With this first-hand experience in mind, and with the aid of much research in theater history, Bogart went to work with her actors. “They hated it at first,” she says. “They did not like at all the idea of being watched by `civilians,’ as they called them.”
Gradually, however, the actors developed scenes and subject matter from the raw material, putting together an intermissionless piece that began while the audience was being seated, with the actors playing the final scene of “Private Lives” and then taking their curtain calls.

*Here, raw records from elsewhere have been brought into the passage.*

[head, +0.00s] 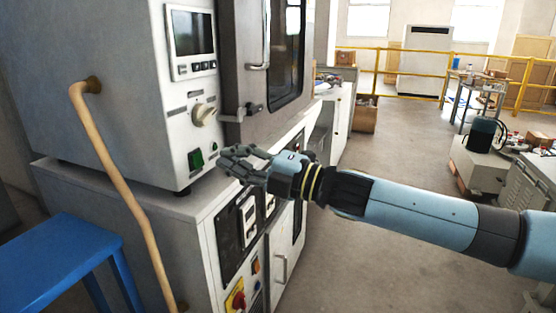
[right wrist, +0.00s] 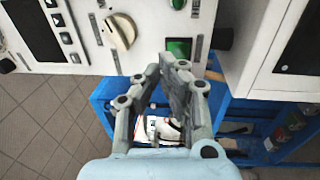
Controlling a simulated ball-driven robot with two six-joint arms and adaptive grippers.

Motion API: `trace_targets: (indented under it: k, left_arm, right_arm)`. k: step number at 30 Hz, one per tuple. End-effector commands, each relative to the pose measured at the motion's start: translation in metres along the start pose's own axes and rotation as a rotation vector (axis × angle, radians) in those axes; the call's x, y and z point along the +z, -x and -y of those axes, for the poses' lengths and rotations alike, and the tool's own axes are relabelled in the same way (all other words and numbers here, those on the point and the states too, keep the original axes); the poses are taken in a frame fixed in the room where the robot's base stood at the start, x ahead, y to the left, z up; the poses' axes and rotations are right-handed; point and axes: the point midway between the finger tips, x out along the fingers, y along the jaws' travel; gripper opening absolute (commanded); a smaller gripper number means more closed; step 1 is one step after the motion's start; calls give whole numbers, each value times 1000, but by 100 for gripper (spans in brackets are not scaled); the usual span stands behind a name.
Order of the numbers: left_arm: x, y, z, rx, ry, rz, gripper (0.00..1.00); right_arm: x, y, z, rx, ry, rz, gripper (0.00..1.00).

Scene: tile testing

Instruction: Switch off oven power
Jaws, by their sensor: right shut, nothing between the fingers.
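The oven (head: 130,60) is a large light-grey cabinet on the left of the head view, with a control panel on its front. Low on the panel is a green rocker switch (head: 195,160), below a cream rotary knob (head: 204,114). In the right wrist view the green switch (right wrist: 179,48) lies just beyond the fingertips, and the knob (right wrist: 119,31) is to its left. My right gripper (head: 230,160) is shut and empty, just right of the switch in the head view. Contact with the switch cannot be told. My left gripper is out of view.
The oven door handle (head: 257,67) and latch stick out above my right gripper. A lower cabinet carries a red and yellow rotary switch (head: 237,299). The floor at right centre is clear.

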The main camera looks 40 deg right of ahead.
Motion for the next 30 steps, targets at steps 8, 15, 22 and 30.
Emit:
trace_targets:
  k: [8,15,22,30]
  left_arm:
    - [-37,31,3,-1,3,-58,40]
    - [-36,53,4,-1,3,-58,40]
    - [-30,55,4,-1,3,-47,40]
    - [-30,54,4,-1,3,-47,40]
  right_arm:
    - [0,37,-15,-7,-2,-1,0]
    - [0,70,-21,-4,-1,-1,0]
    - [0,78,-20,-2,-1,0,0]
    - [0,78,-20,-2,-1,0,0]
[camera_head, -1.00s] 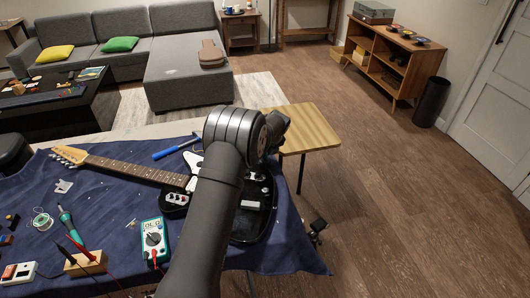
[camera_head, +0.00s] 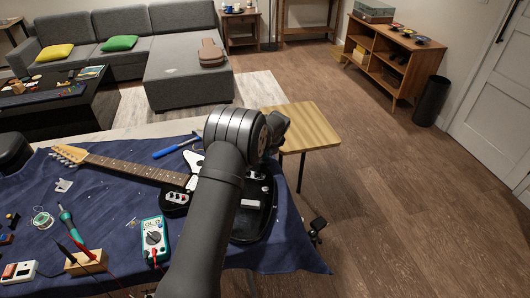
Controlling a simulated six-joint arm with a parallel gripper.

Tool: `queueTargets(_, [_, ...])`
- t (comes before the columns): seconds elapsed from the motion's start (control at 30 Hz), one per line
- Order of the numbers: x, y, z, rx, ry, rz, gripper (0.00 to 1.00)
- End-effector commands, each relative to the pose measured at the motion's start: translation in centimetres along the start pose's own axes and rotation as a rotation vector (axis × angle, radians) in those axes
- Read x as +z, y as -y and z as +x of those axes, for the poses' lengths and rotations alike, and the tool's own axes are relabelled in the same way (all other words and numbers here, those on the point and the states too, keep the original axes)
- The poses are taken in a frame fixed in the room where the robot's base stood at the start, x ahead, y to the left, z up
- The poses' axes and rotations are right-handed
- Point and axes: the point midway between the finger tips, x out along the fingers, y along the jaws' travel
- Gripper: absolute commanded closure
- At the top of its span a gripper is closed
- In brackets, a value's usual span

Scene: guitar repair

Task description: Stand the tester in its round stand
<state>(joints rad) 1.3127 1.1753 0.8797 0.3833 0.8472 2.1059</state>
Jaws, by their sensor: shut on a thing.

This, Bogart says, was her attempt “to take all the conventions of going to a play and turn them inside out.”
The piece climaxes with an extraordinary “audience ballet,” in which the actors, moving about the stage as they sit in folding chairs, assume the various squirming, scrunching, twitching, shifting positions that customers can take while watching a performance.
Among the prime lessons Bogart picked up from this experience, she says, was this: “I learned that what you have to do in the theater is let the audience use its own imagination. Film is basically descriptive, but the theater is suggestive. You have to suggest things, which often means doing the least possible, so that the audience can take over. In a way, it’s a detective story. You leave clues; but the less clues you leave, the more the audience can enjoy solving the mystery by themselves.
“Young directors tend to make everything explicit. But the best way, I’ve found, is to give the audience just enough to take off on their own. You don’t spell out everything. You just cross the stage, look over your shoulder and exit quickly.
“It’s like Shakespeare, who drew pictures in which the audience could fill in the blanks.”
And what about that great moment, rare but wonderful and however brief, when actors or dancers or musicians are able to unite with their audiences in a bond of mutual enjoyment, enthusiasm and appreciation? How do you make that happen?
“Ah, Richard,” says Bogart. “That’s still the greatest mystery of all.”